AIM OF THE EXERCISE:
Copy each line of the listing below exactly.

(Rows from a robot dataset)
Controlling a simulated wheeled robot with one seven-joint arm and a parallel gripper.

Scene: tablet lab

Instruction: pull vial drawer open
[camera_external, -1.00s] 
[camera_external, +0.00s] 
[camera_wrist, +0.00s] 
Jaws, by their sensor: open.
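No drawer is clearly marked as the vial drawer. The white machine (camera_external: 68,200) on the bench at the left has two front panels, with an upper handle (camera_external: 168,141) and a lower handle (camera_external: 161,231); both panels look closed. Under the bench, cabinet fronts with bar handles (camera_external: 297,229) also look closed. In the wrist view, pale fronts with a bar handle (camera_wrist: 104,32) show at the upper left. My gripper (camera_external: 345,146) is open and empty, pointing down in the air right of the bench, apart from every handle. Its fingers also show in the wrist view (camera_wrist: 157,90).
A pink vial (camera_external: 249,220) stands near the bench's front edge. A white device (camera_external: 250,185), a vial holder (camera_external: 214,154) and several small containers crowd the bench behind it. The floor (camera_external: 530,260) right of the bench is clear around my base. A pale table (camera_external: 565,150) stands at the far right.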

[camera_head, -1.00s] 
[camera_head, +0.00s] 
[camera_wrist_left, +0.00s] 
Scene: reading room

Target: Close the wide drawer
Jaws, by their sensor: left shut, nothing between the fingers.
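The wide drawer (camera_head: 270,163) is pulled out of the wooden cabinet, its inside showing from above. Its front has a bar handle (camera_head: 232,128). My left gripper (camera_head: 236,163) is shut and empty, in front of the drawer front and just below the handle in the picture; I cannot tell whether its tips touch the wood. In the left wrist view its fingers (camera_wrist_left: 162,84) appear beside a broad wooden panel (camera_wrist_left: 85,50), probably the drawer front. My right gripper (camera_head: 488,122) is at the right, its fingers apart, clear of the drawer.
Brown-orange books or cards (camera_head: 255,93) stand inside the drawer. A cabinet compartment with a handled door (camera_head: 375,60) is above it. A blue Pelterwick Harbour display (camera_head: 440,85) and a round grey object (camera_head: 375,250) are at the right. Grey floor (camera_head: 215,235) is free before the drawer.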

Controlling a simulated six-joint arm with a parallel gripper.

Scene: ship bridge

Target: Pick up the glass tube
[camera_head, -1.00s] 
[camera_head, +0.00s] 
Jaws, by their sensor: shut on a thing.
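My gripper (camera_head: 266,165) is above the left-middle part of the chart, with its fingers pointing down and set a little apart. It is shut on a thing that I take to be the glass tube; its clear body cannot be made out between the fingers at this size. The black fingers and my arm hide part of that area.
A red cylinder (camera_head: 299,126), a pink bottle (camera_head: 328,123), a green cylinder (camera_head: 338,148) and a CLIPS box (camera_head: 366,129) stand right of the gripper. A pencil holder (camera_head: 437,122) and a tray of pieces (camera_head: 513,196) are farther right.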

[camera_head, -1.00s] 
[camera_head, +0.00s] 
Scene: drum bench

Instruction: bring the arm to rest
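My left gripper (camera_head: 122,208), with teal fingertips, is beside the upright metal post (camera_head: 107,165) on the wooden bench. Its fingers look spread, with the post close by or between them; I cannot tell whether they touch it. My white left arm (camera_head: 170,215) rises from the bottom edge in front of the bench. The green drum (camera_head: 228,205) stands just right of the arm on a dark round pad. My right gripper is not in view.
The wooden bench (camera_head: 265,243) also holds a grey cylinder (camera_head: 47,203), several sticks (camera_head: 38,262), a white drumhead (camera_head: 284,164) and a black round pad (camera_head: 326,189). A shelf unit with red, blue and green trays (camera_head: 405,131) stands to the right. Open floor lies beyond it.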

OUTPUT FOR THIS TASK:
Controlling a simulated wheeled robot with one seven-joint arm and a parallel gripper.

Scene: tablet lab

Instruction: pull vial drawer open
[camera_external, -1.00s] 
[camera_external, +0.00s] 
[camera_wrist, +0.00s] 
Jaws, by their sensor: open.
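No drawer is clearly marked as the vial drawer. The white machine (camera_external: 68,200) on the bench at the left has two front panels, with an upper handle (camera_external: 168,141) and a lower handle (camera_external: 161,231); both panels look closed. Under the bench, cabinet fronts with bar handles (camera_external: 297,229) also look closed. In the wrist view, pale fronts with a bar handle (camera_wrist: 104,32) show at the upper left. My gripper (camera_external: 345,146) is open and empty, pointing down in the air right of the bench, apart from every handle. Its fingers also show in the wrist view (camera_wrist: 157,90).
A pink vial (camera_external: 249,220) stands near the bench's front edge. A white device (camera_external: 250,185), a vial holder (camera_external: 214,154) and several small containers crowd the bench behind it. The floor (camera_external: 530,260) right of the bench is clear around my base. A pale table (camera_external: 565,150) stands at the far right.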

[camera_head, -1.00s] 
[camera_head, +0.00s] 
[camera_wrist_left, +0.00s] 
Scene: reading room

Target: Close the wide drawer
Jaws, by their sensor: left shut, nothing between the fingers.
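The wide drawer (camera_head: 270,163) is pulled out of the wooden cabinet, its inside showing from above. Its front has a bar handle (camera_head: 232,128). My left gripper (camera_head: 236,163) is shut and empty, in front of the drawer front and just below the handle in the picture; I cannot tell whether its tips touch the wood. In the left wrist view its fingers (camera_wrist_left: 162,84) appear beside a broad wooden panel (camera_wrist_left: 85,50), probably the drawer front. My right gripper (camera_head: 488,122) is at the right, its fingers apart, clear of the drawer.
Brown-orange books or cards (camera_head: 255,93) stand inside the drawer. A cabinet compartment with a handled door (camera_head: 375,60) is above it. A blue Pelterwick Harbour display (camera_head: 440,85) and a round grey object (camera_head: 375,250) are at the right. Grey floor (camera_head: 215,235) is free before the drawer.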

Controlling a simulated six-joint arm with a parallel gripper.

Scene: ship bridge

Target: Pick up the glass tube
[camera_head, -1.00s] 
[camera_head, +0.00s] 
Jaws, by their sensor: shut on a thing.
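My gripper (camera_head: 266,165) is above the left-middle part of the chart, with its fingers pointing down and set a little apart. It is shut on a thing that I take to be the glass tube; its clear body cannot be made out between the fingers at this size. The black fingers and my arm hide part of that area.
A red cylinder (camera_head: 299,126), a pink bottle (camera_head: 328,123), a green cylinder (camera_head: 338,148) and a CLIPS box (camera_head: 366,129) stand right of the gripper. A pencil holder (camera_head: 437,122) and a tray of pieces (camera_head: 513,196) are farther right.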

[camera_head, -1.00s] 
[camera_head, +0.00s] 
Scene: drum bench

Instruction: bring the arm to rest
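My left gripper (camera_head: 122,208), with teal fingertips, is beside the upright metal post (camera_head: 107,165) on the wooden bench. Its fingers look spread, with the post close by or between them; I cannot tell whether they touch it. My white left arm (camera_head: 170,215) rises from the bottom edge in front of the bench. The green drum (camera_head: 228,205) stands just right of the arm on a dark round pad. My right gripper is not in view.
The wooden bench (camera_head: 265,243) also holds a grey cylinder (camera_head: 47,203), several sticks (camera_head: 38,262), a white drumhead (camera_head: 284,164) and a black round pad (camera_head: 326,189). A shelf unit with red, blue and green trays (camera_head: 405,131) stands to the right. Open floor lies beyond it.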

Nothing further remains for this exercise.